***** DATA FOR THIS EXERCISE *****

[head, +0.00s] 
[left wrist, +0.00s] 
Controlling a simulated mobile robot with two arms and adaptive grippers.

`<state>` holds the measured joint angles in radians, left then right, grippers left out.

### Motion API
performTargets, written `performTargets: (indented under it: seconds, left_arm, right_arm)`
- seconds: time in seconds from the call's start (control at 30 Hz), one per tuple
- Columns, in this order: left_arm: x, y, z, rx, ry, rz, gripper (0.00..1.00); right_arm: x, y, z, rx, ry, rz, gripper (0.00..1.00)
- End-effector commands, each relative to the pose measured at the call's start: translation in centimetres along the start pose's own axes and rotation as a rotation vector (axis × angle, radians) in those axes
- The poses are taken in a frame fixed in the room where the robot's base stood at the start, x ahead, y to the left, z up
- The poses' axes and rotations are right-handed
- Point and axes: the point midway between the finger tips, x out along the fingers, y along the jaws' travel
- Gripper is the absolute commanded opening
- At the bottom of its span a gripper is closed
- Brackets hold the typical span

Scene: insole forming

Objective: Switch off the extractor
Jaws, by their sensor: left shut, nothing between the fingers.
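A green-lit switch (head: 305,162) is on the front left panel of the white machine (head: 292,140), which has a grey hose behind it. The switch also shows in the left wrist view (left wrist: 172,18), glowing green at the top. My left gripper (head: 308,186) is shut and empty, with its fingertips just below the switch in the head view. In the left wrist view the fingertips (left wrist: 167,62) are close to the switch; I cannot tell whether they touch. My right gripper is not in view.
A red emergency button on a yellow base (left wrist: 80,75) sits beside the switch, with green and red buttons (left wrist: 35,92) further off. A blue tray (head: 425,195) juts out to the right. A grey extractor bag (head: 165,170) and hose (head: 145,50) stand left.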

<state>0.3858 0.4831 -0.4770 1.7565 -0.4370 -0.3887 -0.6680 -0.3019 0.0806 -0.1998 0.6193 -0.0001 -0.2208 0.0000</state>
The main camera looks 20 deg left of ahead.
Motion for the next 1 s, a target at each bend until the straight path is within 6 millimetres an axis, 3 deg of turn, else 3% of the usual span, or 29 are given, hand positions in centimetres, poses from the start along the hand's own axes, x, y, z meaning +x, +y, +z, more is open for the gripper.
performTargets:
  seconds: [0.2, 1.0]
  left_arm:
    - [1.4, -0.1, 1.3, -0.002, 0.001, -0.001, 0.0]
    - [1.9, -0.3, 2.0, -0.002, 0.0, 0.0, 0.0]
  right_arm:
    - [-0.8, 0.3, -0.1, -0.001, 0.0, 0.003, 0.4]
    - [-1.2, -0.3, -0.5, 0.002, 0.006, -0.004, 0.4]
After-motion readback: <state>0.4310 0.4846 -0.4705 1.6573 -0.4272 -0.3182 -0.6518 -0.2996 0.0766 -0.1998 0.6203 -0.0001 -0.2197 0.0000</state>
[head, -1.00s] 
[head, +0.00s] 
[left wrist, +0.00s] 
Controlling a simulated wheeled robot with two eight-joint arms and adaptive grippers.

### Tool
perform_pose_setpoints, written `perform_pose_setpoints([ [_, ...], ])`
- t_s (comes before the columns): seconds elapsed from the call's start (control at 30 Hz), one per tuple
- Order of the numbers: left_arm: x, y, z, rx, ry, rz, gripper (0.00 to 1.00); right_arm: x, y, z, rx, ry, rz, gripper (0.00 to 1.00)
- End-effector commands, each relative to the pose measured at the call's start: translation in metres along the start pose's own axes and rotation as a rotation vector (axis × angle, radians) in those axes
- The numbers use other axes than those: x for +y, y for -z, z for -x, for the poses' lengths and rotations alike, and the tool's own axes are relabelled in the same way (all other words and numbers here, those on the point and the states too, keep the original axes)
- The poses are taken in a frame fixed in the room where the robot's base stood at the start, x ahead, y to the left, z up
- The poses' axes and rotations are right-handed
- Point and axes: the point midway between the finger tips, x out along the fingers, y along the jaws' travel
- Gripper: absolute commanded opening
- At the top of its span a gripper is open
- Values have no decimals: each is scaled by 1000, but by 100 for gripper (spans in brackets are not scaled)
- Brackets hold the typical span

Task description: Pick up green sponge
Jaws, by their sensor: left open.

*****

TASK OBJECTIVE
The records above should be repeated in full, exactly as given.

TASK SOLUTION
[head, +0.00s] 
[left wrist, +0.00s] 
Controlling a simulated mobile robot with two arms and adaptive grippers.

`<state>` holds the measured joint angles in radians, left then right, grippers left out.

### Motion API
performTargets, written `performTargets: (indented under it: seconds, left_arm, right_arm)`
- seconds: time in seconds from the call's start (control at 30 Hz), one per tuple
- Columns, in this order: left_arm: x, y, z, rx, ry, rz, gripper (0.00..1.00); right_arm: x, y, z, rx, ry, rz, gripper (0.00..1.00)
- End-effector commands, each relative to the pose measured at the call's start: translation in centimetres along the start pose's own axes and rotation as a rotation vector (axis × angle, radians) in those axes
- The poses are taken in a frame fixed in the room where the robot's base stood at the start, x ahead, y to the left, z up
- The poses' axes and rotations are right-handed
- Point and axes: the point midway between the finger tips, x out along the fingers, y along the jaws' travel
- Gripper is the absolute commanded opening
- At the bottom of its span a gripper is closed
- Brackets hold the typical span

Scene: insole forming

Objective: Switch off the extractor
Jaws, by their sensor: left shut, nothing between the fingers.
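A green-lit switch (head: 305,162) is on the front left panel of the white machine (head: 292,140), which has a grey hose behind it. The switch also shows in the left wrist view (left wrist: 172,18), glowing green at the top. My left gripper (head: 308,186) is shut and empty, with its fingertips just below the switch in the head view. In the left wrist view the fingertips (left wrist: 167,62) are close to the switch; I cannot tell whether they touch. My right gripper is not in view.
A red emergency button on a yellow base (left wrist: 80,75) sits beside the switch, with green and red buttons (left wrist: 35,92) further off. A blue tray (head: 425,195) juts out to the right. A grey extractor bag (head: 165,170) and hose (head: 145,50) stand left.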

<state>0.3858 0.4831 -0.4770 1.7565 -0.4370 -0.3887 -0.6680 -0.3019 0.0806 -0.1998 0.6193 -0.0001 -0.2208 0.0000</state>
The main camera looks 20 deg left of ahead.
Motion for the next 1 s, a target at each bend until the straight path is within 6 millimetres an axis, 3 deg of turn, else 3% of the usual span, or 29 are given, hand positions in centimetres, poses from the start along the hand's own axes, x, y, z meaning +x, +y, +z, more is open for the gripper.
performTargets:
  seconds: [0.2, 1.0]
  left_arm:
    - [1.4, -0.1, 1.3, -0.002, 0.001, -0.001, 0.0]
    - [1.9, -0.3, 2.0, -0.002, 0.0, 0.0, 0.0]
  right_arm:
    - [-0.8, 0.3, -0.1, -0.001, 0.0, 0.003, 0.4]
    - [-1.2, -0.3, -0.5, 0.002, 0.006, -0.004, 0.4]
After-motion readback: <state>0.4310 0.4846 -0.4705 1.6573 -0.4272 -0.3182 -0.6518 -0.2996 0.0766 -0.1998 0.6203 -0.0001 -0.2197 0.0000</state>
[head, -1.00s] 
[head, +0.00s] 
[left wrist, +0.00s] 
Controlling a simulated wheeled robot with two eight-joint arms and adaptive grippers.

### Tool
perform_pose_setpoints, written `perform_pose_setpoints([ [_, ...], ])`
- t_s (comes before the columns): seconds elapsed from the call's start (control at 30 Hz), one per tuple
- Order of the numbers: left_arm: x, y, z, rx, ry, rz, gripper (0.00 to 1.00); right_arm: x, y, z, rx, ry, rz, gripper (0.00 to 1.00)
- End-effector commands, each relative to the pose measured at the call's start: translation in metres along the start pose's own axes and rotation as a rotation vector (axis × angle, radians) in those axes
- The numbers use other axes than those: x for +y, y for -z, z for -x, for the poses' lengths and rotations alike, and the tool's own axes are relabelled in the same way (all other words and numbers here, those on the point and the states too, keep the original axes)
- The poses are taken in a frame fixed in the room where the robot's base stood at the start, x ahead, y to the left, z up
- The poses' axes and rotations are right-handed
- Point and axes: the point midway between the finger tips, x out along the fingers, y along the jaws' travel
- Gripper: absolute commanded opening
- At the top of its span a gripper is open
- Values have no decimals: each is scaled by 1000, but by 100 for gripper (spans in brackets are not scaled)
- Brackets hold the typical span

Task description: Pick up green sponge
Jaws, by their sensor: left open.

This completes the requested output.